I’m working with a buyer right now, and we’re under contract on a house that is overpriced. We knew it was overpriced and anticipated finding some issues in inspections that could knock the price down. But the seller refuses to lower it for any reason, even though I’ve presented to the listing agent an analysis of the comparable sales in the last year, a 100-page inspection report listing the issues, and two detailed construction estimates saying what it would cost to remedy those situations. He wouldn’t budge! And that’s just how it goes sometimes. Even when faced with pages of evidence that the house is not worth what they’re selling it for, there’s an emotional drive there that’s making him insist on a higher price. And that’s just how it is sometimes most of the time.
What is the best and worst part about being a realtor?

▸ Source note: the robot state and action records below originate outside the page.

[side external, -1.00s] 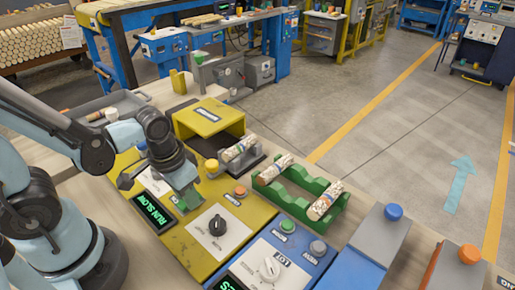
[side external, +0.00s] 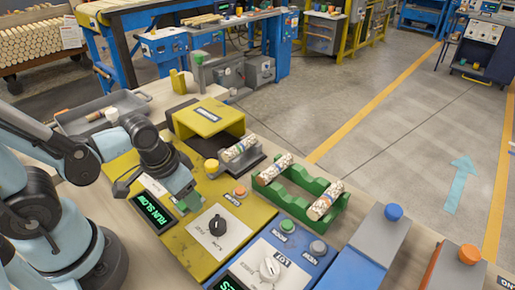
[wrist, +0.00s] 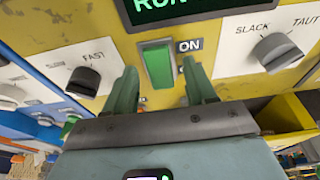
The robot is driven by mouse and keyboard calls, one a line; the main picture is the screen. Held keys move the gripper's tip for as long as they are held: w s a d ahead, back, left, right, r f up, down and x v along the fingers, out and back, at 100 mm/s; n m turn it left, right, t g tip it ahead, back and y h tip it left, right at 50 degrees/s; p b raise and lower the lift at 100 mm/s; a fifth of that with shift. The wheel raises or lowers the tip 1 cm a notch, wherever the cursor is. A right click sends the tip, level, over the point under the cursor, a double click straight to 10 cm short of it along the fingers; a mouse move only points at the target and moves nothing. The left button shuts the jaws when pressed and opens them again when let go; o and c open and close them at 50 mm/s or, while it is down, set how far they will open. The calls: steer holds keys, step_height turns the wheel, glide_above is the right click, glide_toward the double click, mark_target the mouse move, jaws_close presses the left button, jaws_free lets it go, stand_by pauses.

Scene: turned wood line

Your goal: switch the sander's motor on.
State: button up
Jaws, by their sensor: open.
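The sander's yellow panel (side external: 185,241) holds a dark display (side external: 153,213) with green text reading RUN SLOW. In the wrist view a green switch (wrist: 158,65) sits under the display (wrist: 180,8), beside a label (wrist: 189,46) reading ON. My gripper (wrist: 160,75) is open and empty, with one greenish finger on each side of the switch. In the side view my gripper (side external: 185,201) is low over the panel beside the display and hides the switch. Contact with the switch cannot be told.
A black speed knob (side external: 217,225) is right of my gripper, and a SLACK/TAUT knob (wrist: 278,52) shows in the wrist view. A yellow hood (side external: 208,117) stands behind. A green rack (side external: 300,188) holds turned pieces. A blue panel (side external: 290,252) adjoins at the right.

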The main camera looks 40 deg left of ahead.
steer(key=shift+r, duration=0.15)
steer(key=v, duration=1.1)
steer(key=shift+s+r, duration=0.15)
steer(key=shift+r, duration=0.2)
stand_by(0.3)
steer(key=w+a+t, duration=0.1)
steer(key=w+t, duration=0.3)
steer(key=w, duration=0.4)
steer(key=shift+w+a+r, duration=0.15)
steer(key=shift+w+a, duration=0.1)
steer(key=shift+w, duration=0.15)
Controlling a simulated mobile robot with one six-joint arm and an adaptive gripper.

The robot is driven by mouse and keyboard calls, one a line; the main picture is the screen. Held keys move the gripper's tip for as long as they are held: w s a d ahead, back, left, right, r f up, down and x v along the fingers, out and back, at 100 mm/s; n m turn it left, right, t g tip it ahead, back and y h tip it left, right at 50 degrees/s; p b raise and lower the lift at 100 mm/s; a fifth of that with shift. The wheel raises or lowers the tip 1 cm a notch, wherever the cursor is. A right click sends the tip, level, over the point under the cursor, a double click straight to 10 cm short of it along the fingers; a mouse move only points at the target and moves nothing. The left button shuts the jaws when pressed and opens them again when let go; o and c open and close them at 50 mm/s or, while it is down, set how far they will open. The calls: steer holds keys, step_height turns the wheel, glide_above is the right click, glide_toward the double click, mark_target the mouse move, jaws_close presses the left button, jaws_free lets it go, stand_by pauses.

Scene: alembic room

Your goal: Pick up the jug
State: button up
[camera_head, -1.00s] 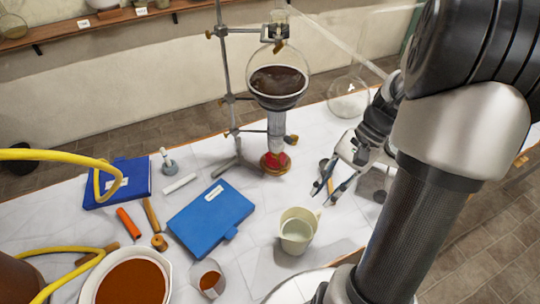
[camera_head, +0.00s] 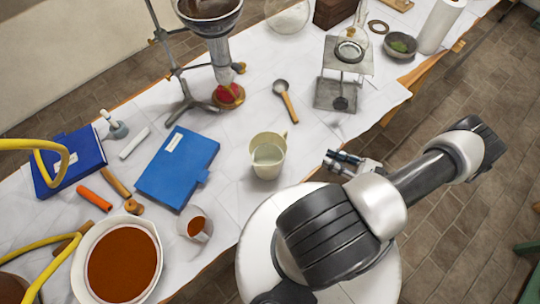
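The jug (camera_head: 267,157) is a cream-coloured vessel holding pale liquid. It stands upright on the white-topped table, near its front edge. My gripper (camera_head: 331,161) is to the right of the jug, pointing left towards it, with a clear gap between them. Two dark fingers show, but they are small and partly hidden by the gripper's body. Nothing is seen between them.
A blue book (camera_head: 178,168) and a small cup of brown liquid (camera_head: 196,226) are left of the jug. A spoon (camera_head: 286,101) lies behind it. A metal stand (camera_head: 343,75) stands at the back right. A large bowl (camera_head: 77,262) is at the front left.

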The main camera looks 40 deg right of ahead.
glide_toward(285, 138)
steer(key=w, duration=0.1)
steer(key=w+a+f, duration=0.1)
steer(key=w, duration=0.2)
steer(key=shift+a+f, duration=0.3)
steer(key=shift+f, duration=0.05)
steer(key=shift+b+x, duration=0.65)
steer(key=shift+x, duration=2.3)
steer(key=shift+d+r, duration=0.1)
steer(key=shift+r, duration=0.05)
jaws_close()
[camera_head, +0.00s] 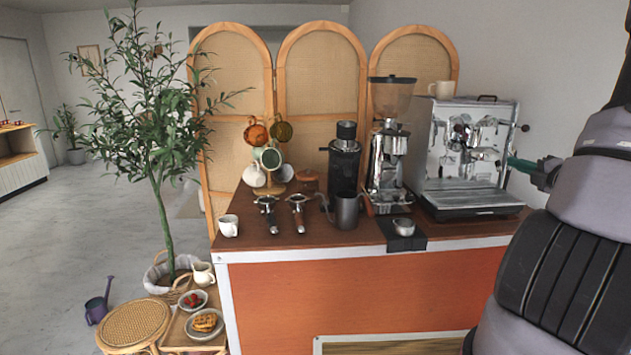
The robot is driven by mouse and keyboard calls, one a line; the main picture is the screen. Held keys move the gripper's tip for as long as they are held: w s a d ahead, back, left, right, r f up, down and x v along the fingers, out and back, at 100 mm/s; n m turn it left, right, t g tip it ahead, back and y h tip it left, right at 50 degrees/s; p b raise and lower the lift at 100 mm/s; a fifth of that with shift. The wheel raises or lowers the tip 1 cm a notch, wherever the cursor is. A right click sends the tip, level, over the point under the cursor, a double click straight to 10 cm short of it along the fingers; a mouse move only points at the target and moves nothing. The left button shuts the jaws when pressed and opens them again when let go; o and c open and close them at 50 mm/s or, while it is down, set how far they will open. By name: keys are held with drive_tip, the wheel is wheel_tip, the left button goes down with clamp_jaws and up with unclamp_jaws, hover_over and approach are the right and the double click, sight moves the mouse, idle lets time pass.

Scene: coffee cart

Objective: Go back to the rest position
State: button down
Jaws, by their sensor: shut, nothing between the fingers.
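My gripper (518,162) is at the right of the view, at the end of my arm. Its slim greenish fingers point left, beside the right side of the espresso machine (462,150) in the picture. The fingers are together with nothing seen between them. I cannot tell whether they touch the machine. The gripper is small in the view and its far side is hidden.
The wooden cart top (285,232) holds a grinder (388,150), a steel pitcher (346,210), two portafilters (297,208), a mug rack (268,165) and a white cup (228,225). A plant (160,170) and a stool (135,325) stand left. Open floor lies farther left.

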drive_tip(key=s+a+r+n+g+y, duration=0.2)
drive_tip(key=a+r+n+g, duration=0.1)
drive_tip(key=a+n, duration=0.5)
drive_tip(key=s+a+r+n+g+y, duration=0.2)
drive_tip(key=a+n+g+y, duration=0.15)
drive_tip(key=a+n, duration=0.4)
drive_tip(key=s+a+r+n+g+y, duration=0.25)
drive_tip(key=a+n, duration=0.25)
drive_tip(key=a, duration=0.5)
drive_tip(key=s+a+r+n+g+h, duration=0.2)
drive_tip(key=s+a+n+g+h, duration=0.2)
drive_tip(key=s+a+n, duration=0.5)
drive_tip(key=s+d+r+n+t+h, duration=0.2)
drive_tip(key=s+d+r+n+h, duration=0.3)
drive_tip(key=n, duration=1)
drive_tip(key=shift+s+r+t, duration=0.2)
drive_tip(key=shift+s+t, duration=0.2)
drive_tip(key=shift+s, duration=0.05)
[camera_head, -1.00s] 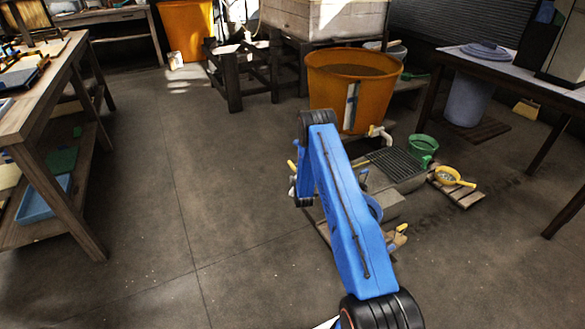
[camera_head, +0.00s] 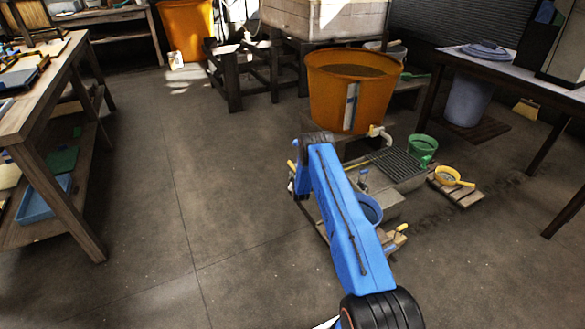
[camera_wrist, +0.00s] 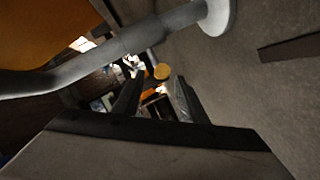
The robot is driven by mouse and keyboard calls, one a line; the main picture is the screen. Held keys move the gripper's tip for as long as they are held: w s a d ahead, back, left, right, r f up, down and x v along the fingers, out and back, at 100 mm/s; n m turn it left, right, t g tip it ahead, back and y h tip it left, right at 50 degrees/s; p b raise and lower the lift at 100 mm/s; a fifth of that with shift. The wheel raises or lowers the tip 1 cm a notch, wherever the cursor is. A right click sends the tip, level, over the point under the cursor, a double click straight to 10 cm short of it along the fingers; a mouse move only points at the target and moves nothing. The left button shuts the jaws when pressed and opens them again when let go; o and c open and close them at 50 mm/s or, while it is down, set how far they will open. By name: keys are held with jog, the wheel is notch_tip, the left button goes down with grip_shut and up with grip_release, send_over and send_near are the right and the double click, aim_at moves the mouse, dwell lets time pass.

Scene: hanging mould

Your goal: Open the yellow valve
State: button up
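An orange tub (camera_head: 331,95) stands behind my arm in the head view. A pale tap with a small yellow handle (camera_head: 373,130) sticks out low on its front right; this may be the yellow valve. Another yellow handle (camera_head: 402,228) shows low at the right of my arm. In the head view my arm hides my gripper. In the wrist view my gripper (camera_wrist: 156,92) has its two dark fingers apart, with nothing seen held between them. A round yellow-orange thing (camera_wrist: 162,71) shows beyond them. A grey pipe (camera_wrist: 120,45) with a white flange crosses above the fingers, close by.
A blue bucket (camera_head: 369,209), a grate (camera_head: 397,162), a green pot (camera_head: 422,147) and a yellow sieve (camera_head: 448,175) sit low around my arm. A workbench (camera_head: 50,115) stands at the left and a table (camera_head: 510,75) at the right. The floor at the left middle is clear.

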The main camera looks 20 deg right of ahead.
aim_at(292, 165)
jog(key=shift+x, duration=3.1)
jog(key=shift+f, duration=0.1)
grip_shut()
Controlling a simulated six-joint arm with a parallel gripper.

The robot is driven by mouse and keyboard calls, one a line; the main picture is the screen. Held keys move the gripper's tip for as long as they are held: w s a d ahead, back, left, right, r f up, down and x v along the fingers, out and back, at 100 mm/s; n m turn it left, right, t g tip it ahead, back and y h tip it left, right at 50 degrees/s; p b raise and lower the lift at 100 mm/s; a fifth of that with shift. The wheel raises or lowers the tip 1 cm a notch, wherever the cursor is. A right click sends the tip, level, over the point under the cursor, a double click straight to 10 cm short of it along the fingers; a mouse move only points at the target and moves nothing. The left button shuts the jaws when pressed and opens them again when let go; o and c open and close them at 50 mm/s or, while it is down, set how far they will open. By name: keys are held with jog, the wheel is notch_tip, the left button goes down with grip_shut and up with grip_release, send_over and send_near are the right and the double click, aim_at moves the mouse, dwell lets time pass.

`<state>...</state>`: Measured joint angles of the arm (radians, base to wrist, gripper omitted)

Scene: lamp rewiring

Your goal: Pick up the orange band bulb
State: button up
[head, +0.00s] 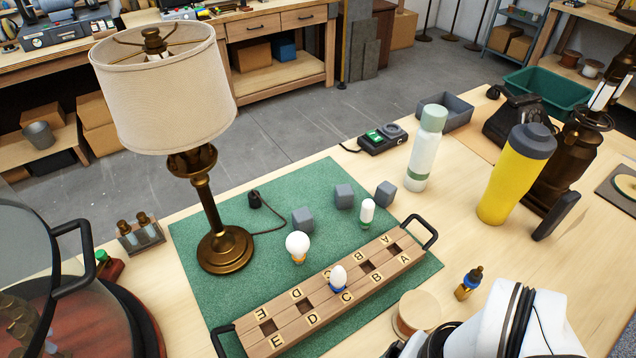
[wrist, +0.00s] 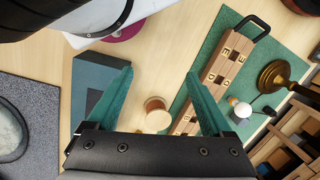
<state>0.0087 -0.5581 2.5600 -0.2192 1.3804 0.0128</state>
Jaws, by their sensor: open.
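The orange band bulb (head: 298,244) is a round white bulb with an orange band at its base. It stands on the green mat (head: 215,290), behind the wooden lettered rack (head: 300,318). In the wrist view the same bulb (wrist: 242,110) shows to the right of my gripper, beside the rack (wrist: 222,72). A blue-banded bulb (head: 338,276) sits in the rack, and a green-banded bulb (head: 367,211) stands on the mat behind it. My gripper (wrist: 160,72) is open and empty, apart from the bulb. Its fingertips are not clear in the head view.
A brass lamp (head: 205,195) stands left of the bulb. Grey cubes (head: 303,220) stand behind it. A wooden spool (head: 417,312), a small dropper bottle (head: 469,283), a yellow tumbler (head: 515,175) and a white bottle (head: 428,150) stand to the right. The rack has raised black handles.

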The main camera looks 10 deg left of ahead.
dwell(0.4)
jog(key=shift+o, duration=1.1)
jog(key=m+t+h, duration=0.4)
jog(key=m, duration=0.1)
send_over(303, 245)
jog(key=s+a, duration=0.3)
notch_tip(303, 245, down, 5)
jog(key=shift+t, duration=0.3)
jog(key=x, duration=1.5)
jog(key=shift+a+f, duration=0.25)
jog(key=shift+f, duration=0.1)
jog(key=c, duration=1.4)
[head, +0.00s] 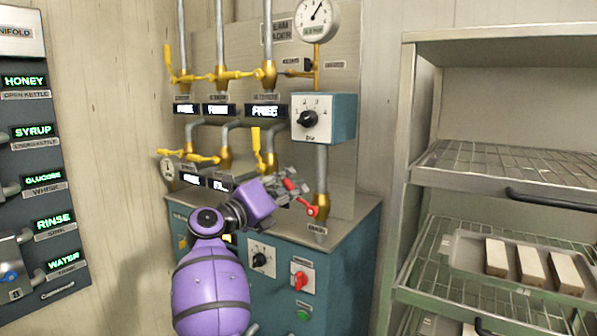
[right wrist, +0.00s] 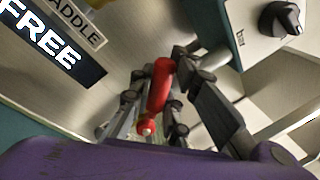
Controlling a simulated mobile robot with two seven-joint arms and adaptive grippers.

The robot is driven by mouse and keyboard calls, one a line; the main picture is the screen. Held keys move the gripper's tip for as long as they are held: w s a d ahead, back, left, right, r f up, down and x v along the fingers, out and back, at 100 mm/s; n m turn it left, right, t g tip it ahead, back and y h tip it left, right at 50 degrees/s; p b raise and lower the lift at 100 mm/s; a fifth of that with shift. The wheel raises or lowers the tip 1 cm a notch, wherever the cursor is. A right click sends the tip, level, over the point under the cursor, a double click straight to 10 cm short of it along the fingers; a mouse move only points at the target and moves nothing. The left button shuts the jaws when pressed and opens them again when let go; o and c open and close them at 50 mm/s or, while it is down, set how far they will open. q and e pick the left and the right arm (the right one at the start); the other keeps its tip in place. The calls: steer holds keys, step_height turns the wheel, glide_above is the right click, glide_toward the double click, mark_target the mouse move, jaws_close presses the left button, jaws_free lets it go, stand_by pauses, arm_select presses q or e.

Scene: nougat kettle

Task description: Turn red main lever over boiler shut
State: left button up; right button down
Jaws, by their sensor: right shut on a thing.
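The red main lever (head: 302,201) sits on a brass valve (head: 321,207) on the right-hand pipe, just above the teal boiler cabinet (head: 345,235). Its handle slopes up and to the left from the valve. My right gripper (head: 287,188) is shut on the handle. In the right wrist view the red lever (right wrist: 158,88) lies between the dark fingers of the gripper (right wrist: 155,100). My fingers hide part of the handle in the head view. My left gripper is not in view.
Yellow-handled valves (head: 222,74) line the pipes above and left. A teal box with a black knob (head: 308,119) is above the lever. A red switch (head: 300,281) is on the cabinet front. A wire rack (head: 505,165) stands at right.

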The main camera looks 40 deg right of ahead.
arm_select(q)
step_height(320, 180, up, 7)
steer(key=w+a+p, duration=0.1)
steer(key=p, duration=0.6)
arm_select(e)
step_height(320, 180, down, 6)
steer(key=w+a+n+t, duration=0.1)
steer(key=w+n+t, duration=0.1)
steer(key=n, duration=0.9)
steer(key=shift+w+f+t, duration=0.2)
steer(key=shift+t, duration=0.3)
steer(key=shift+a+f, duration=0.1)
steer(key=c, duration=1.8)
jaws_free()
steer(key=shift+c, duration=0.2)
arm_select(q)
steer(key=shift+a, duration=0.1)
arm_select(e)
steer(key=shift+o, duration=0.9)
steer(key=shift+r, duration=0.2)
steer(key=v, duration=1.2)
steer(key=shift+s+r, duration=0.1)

The best part is that honestly, for all the administrative busy work of scheduling and emails and form-filling, the work is really very easy. Anybody who tells you any different either isn’t doing it right or is confusing the amount of work with the actual difficulty of the work. It is a lot of busy work. But I have found absolutely none of it to be very challenging, and for a non-creative second career, that’s ideal to me. The other best part has been working with mostly first-time home buyers and helping walk them through the process. As sappy as it sounds it’s honestly so cute and rewarding helping someone buy their first home. I tear up.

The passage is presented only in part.